_GIVEN RECORDS_
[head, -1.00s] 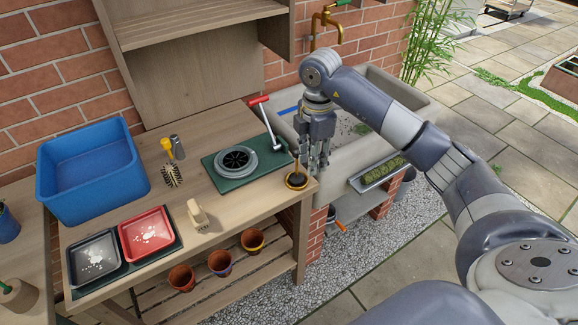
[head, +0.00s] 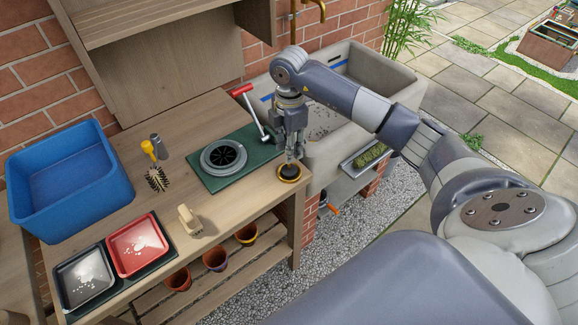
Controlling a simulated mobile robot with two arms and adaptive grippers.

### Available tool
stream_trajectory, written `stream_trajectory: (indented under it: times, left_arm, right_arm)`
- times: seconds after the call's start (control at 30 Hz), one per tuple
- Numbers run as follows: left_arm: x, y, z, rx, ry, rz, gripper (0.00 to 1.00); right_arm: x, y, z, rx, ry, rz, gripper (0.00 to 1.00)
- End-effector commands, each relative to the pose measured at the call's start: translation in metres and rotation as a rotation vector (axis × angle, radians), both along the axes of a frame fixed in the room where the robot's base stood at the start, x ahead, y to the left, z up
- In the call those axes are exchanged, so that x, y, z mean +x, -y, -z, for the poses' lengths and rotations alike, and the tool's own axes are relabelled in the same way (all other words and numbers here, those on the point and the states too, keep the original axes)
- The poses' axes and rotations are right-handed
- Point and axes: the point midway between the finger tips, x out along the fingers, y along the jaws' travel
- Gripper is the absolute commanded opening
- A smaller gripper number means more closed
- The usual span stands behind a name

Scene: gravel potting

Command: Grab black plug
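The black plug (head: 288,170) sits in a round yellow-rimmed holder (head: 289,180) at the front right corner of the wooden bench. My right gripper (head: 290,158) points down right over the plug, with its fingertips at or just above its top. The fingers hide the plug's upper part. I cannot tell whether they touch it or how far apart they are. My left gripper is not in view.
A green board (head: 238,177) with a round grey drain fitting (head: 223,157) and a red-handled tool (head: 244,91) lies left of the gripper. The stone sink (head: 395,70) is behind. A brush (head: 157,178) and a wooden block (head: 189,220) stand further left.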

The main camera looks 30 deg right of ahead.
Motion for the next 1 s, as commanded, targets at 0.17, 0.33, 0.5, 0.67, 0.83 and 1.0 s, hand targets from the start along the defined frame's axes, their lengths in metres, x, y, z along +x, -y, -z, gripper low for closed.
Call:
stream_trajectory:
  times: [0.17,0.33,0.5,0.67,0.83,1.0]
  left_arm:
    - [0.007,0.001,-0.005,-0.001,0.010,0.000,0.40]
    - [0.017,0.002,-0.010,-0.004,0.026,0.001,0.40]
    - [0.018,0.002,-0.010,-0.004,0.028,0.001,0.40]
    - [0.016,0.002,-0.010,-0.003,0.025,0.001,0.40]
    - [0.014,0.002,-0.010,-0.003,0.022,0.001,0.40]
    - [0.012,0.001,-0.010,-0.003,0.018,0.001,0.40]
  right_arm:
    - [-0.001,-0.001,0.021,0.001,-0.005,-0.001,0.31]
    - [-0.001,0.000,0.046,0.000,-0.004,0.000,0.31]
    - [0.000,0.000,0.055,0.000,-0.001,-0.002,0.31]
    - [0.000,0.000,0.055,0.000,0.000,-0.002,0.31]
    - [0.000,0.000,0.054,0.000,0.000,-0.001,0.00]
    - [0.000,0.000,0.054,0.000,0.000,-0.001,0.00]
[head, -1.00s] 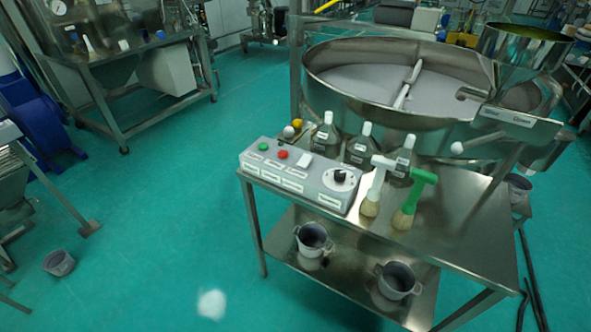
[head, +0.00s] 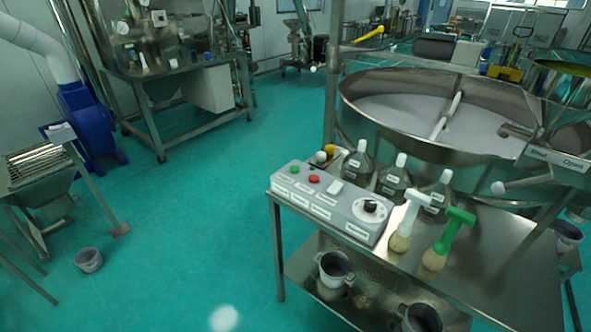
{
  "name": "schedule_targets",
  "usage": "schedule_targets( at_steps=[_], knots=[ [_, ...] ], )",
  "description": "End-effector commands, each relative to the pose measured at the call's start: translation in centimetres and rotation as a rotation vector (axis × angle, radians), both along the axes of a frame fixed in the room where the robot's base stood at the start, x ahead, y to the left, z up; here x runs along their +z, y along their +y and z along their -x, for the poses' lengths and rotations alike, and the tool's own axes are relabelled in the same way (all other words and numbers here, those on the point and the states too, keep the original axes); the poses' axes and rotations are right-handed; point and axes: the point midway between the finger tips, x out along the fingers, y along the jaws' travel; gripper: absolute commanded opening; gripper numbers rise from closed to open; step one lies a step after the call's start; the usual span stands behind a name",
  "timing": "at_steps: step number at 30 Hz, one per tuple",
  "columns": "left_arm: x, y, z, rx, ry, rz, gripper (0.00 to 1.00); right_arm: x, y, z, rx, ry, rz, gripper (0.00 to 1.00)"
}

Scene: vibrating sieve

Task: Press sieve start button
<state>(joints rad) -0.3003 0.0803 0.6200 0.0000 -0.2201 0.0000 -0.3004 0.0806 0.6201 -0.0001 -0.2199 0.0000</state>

_GIVEN PROBLEM_
Quote each entry above verbatim and drop the pictures.

_CORRECT RESPONSE_
[head, -1.00s] 
[head, +0.00s] 
Controlling a simulated mobile robot with two arms and adaptive grippers.

### Available tool
stream_trajectory, written `stream_trajectory: (indented under it: times, left_arm, right_arm)`
- times: seconds after the call's start (control at 30 Hz), one per tuple
- Numbers run as follows: left_arm: x, y, z, rx, ry, rz, gripper (0.00 to 1.00); right_arm: x, y, z, rx, ry, rz, gripper (0.00 to 1.00)
- End-effector commands, each relative to the pose measured at the call's start: translation in metres and rotation as a rotation vector (axis × angle, radians), both along the axes of a frame fixed in the room where the robot's base stood at the start, x ahead, y to the left, z up
- In the call those axes are exchanged, so that x, y, z mean +x, -y, -z, for the poses' lengths and rotations alike, and the tool's own axes are relabelled in the same way (all other words and numbers here, those on the point and the states too, keep the original axes)
- The poses' axes and rotations are right-handed
- Point and axes: the point midway between the finger tips, x out along the fingers, y along the jaws' travel
- Gripper is the absolute commanded opening
- A smaller gripper number means more closed
- The usual span stands behind a name

Scene: gravel potting

Command: Grab black plug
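The black plug (head: 288,170) sits in a round yellow-rimmed holder (head: 289,180) at the front right corner of the wooden bench. My right gripper (head: 290,158) points down right over the plug, with its fingertips at or just above its top. The fingers hide the plug's upper part. I cannot tell whether they touch it or how far apart they are. My left gripper is not in view.
A green board (head: 238,177) with a round grey drain fitting (head: 223,157) and a red-handled tool (head: 244,91) lies left of the gripper. The stone sink (head: 395,70) is behind. A brush (head: 157,178) and a wooden block (head: 189,220) stand further left.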

The main camera looks 30 deg right of ahead.
Motion for the next 1 s, as commanded, targets at 0.17, 0.33, 0.5, 0.67, 0.83 and 1.0 s, hand targets from the start along the defined frame's axes, their lengths in metres, x, y, z along +x, -y, -z, gripper low for closed.
Call:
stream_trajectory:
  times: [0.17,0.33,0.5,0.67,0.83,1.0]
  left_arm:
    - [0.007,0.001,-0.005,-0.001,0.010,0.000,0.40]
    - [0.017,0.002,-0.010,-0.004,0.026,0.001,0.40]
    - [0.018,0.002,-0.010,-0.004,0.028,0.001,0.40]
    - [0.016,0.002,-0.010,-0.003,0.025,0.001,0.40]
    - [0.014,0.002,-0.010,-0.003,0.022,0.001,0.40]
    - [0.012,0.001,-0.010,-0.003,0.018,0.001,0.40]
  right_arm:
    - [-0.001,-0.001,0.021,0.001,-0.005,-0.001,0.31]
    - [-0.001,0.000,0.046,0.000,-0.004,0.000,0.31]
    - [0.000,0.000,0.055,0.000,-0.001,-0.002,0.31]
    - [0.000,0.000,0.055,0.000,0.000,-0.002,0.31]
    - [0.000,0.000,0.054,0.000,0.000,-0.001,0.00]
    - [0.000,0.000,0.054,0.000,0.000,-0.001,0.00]
[head, -1.00s] 
[head, +0.00s] 
{
  "name": "schedule_targets",
  "usage": "schedule_targets( at_steps=[_], knots=[ [_, ...] ], )",
  "description": "End-effector commands, each relative to the pose measured at the call's start: translation in centimetres and rotation as a rotation vector (axis × angle, radians), both along the axes of a frame fixed in the room where the robot's base stood at the start, x ahead, y to the left, z up; here x runs along their +z, y along their +y and z along their -x, for the poses' lengths and rotations alike, and the tool's own axes are relabelled in the same way (all other words and numbers here, those on the point and the states too, keep the original axes); the poses' axes and rotations are right-handed; point and axes: the point midway between the finger tips, x out along the fingers, y along the jaws' travel; gripper: absolute commanded opening; gripper numbers rise from closed to open; step one lies a step after the call's start; the usual span stands behind a name",
  "timing": "at_steps: step number at 30 Hz, one per tuple",
  "columns": "left_arm: x, y, z, rx, ry, rz, gripper (0.00 to 1.00); right_arm: x, y, z, rx, ry, rz, gripper (0.00 to 1.00)"
}

Scene: vibrating sieve

Task: Press sieve start button
<state>(joints rad) -0.3003 0.0803 0.6200 0.0000 -0.2201 0.0000 -0.3004 0.0806 0.6201 -0.0001 -0.2199 0.0000</state>

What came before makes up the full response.